In turning Real Racing from premium to freemium and adding timers for car repairs (which can of course be skipped using real cash), EA alienated many iOS gamers.
So what’s the solution? Jones posits more companies could follow the lead of a game he worked on, Trenches 2; that title enables players to earn all unlockables without spending, and has reasonably priced IAP for those who don’t want to commit too much time to playing. As good examples of freemium, others cite Temple Run 2, which lacks artificial timers and again provides a basic grind/pay alternative, and fantasy board-game Hero Academy, which has no barriers at all and instead charges for new teams and player customisation. As Jones puts it: “If I want to spend £5 on a virtual car, let me—just don’t make me spend another fiver to fill up its gas tank and rotate its tires!”
For Morris, the key is for developers to recognise gamers are often buying experiences and feelings rather than content: “You don’t buy a Santa hat because it’s a hat, but to celebrate. If we can supply such experiences in an ethical manner, we’ll capture the best parts of what a freemium title can be.” Gray, though, thinks the solution is simpler, in being all about balance: “I’ve spent tons of money on certain freemium games, not because they’re ‘grindfests’ but because they’re good enough to spend money on. Make a game enticing enough and people will pay. Garner trust in your users by offering value and development in the free content, so trust is returned in the purchase of great new content.”
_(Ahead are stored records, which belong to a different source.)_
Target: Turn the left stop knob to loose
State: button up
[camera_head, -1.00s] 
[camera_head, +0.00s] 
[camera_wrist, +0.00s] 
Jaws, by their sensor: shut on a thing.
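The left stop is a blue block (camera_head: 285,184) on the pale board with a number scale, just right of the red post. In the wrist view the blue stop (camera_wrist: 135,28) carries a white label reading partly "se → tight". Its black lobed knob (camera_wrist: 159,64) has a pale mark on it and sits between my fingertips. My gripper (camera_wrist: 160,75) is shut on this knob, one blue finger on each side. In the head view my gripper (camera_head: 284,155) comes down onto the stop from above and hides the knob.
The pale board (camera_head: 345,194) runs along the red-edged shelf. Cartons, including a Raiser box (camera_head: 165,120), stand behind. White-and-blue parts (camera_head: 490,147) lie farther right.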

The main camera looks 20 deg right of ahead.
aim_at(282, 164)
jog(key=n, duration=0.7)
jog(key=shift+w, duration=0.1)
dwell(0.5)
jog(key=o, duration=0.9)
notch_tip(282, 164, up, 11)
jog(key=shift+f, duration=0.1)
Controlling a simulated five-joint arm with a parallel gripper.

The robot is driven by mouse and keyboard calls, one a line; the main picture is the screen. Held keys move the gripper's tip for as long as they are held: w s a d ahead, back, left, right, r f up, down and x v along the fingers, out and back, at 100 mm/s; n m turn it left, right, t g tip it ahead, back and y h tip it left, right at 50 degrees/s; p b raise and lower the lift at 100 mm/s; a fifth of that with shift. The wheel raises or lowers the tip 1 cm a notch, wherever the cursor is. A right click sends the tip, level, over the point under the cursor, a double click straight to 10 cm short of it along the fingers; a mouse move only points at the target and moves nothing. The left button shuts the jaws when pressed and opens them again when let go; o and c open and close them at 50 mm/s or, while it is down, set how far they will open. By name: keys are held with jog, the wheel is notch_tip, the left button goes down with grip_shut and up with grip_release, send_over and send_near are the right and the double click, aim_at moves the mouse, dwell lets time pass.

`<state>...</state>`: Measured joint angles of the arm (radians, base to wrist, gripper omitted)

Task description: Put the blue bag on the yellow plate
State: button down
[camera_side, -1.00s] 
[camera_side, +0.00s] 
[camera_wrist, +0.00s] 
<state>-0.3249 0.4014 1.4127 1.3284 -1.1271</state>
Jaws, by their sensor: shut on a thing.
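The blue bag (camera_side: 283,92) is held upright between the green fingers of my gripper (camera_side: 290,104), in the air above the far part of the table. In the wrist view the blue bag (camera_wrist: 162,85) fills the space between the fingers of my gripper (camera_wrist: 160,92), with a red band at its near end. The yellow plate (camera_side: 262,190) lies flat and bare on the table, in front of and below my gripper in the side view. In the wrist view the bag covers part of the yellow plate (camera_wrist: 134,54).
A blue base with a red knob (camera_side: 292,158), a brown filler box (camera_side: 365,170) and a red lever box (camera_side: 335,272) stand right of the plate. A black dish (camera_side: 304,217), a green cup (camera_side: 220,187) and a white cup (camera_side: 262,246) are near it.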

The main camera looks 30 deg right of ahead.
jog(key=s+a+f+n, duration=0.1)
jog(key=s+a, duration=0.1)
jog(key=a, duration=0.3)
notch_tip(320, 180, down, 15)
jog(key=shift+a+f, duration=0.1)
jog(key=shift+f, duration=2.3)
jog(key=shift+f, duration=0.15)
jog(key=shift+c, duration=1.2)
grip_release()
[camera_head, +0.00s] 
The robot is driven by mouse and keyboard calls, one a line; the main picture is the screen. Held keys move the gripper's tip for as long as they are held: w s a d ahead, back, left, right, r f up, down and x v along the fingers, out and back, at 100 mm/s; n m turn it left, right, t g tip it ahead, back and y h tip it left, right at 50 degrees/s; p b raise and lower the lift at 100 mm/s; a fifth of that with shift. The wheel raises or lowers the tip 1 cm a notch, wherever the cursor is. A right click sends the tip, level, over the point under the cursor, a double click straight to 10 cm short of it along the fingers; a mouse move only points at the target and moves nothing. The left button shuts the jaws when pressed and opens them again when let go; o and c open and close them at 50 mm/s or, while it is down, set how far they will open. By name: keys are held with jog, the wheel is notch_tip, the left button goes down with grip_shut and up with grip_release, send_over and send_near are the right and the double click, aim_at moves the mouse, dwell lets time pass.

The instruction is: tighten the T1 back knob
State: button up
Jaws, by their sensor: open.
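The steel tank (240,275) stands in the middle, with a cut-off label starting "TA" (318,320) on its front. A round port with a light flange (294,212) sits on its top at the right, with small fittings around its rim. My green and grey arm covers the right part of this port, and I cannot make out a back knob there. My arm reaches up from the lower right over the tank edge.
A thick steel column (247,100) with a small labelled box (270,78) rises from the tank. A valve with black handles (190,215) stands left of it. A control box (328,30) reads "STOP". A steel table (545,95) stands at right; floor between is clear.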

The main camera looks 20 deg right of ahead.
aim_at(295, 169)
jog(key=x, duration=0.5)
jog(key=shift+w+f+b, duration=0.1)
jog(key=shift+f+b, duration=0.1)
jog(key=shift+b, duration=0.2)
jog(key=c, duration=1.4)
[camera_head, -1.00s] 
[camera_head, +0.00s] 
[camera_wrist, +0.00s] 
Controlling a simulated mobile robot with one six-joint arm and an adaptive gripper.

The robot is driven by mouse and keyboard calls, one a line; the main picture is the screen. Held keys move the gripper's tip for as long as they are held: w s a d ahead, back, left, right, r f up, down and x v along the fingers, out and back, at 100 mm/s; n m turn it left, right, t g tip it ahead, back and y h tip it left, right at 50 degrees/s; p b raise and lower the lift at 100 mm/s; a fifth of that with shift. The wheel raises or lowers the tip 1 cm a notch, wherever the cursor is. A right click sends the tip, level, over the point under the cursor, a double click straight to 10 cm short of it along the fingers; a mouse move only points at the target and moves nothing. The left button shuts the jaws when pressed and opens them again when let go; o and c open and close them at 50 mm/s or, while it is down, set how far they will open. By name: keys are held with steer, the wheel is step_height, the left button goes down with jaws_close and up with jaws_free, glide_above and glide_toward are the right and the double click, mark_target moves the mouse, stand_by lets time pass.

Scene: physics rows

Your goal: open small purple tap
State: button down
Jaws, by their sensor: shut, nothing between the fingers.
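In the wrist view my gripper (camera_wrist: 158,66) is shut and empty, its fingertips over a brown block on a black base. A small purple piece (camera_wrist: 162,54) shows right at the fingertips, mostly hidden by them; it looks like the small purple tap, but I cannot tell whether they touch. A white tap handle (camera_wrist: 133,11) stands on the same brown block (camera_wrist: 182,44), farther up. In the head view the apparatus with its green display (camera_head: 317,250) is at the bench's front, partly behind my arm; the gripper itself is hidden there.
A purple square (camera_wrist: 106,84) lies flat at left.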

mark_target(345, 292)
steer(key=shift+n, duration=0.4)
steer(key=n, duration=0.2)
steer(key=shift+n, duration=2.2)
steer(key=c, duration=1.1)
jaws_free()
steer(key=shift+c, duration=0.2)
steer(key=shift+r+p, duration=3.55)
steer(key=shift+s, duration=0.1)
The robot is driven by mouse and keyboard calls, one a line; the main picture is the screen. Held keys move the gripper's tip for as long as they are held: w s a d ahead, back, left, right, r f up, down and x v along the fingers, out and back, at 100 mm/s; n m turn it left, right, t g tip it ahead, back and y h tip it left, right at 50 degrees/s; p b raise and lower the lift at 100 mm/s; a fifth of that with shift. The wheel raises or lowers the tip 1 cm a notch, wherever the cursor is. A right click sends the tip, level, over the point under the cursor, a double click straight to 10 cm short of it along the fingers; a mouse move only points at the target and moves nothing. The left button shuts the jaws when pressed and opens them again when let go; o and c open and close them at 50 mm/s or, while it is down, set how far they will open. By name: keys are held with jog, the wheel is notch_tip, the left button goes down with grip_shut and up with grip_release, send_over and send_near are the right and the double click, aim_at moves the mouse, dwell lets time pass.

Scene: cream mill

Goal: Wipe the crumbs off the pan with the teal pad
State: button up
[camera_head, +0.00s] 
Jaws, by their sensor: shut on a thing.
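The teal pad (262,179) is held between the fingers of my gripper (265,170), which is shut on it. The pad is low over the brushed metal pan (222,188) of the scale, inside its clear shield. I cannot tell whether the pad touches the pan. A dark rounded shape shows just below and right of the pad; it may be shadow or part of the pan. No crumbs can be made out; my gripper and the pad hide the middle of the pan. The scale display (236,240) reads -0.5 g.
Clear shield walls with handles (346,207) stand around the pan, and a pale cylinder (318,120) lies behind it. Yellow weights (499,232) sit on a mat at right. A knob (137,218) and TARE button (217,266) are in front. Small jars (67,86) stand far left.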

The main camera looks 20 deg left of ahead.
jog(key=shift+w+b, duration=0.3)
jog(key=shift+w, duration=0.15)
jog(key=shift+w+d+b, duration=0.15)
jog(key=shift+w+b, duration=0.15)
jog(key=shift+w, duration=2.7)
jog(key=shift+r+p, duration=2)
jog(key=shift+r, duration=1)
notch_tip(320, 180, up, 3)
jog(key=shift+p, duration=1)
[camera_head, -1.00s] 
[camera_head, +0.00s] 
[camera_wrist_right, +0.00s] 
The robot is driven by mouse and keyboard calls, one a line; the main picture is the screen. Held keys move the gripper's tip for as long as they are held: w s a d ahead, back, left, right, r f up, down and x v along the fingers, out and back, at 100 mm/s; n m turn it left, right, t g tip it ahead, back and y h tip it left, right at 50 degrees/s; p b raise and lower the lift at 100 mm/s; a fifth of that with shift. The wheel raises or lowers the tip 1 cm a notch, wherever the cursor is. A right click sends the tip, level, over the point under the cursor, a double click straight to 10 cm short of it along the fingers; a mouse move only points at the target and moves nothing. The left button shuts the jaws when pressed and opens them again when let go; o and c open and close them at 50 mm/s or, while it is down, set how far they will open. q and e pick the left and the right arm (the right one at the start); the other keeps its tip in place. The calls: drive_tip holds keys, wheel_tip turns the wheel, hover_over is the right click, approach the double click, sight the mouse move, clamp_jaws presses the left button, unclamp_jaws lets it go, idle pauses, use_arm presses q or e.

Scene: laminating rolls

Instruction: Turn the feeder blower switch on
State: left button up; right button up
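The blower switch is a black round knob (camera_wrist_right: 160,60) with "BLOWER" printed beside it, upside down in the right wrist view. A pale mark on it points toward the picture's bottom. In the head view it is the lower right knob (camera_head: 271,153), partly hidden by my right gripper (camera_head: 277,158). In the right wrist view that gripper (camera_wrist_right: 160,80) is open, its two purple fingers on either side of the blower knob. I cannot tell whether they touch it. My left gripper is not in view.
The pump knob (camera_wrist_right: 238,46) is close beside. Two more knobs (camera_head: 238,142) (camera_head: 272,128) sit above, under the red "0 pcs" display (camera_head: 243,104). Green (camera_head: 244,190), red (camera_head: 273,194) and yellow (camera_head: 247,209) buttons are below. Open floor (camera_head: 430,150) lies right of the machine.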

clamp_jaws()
Garayblas agrees: “The focus should be on the product itself, its main essence and providing a great experience to the end user. Nail those aspects and money will come along easily.” And Perrin notes that this aspect of gaming is still in its infancy and so still has time to evolve into something better: “My hope is gamers will soon get wise to the cheap tactics many use and force developers to make better games. Also, although freemium will continue to be a part of the wide gaming tapestry, I don’t believe it will be the only valid model. I see the future as one of diversity, both in platforms and also in business models.”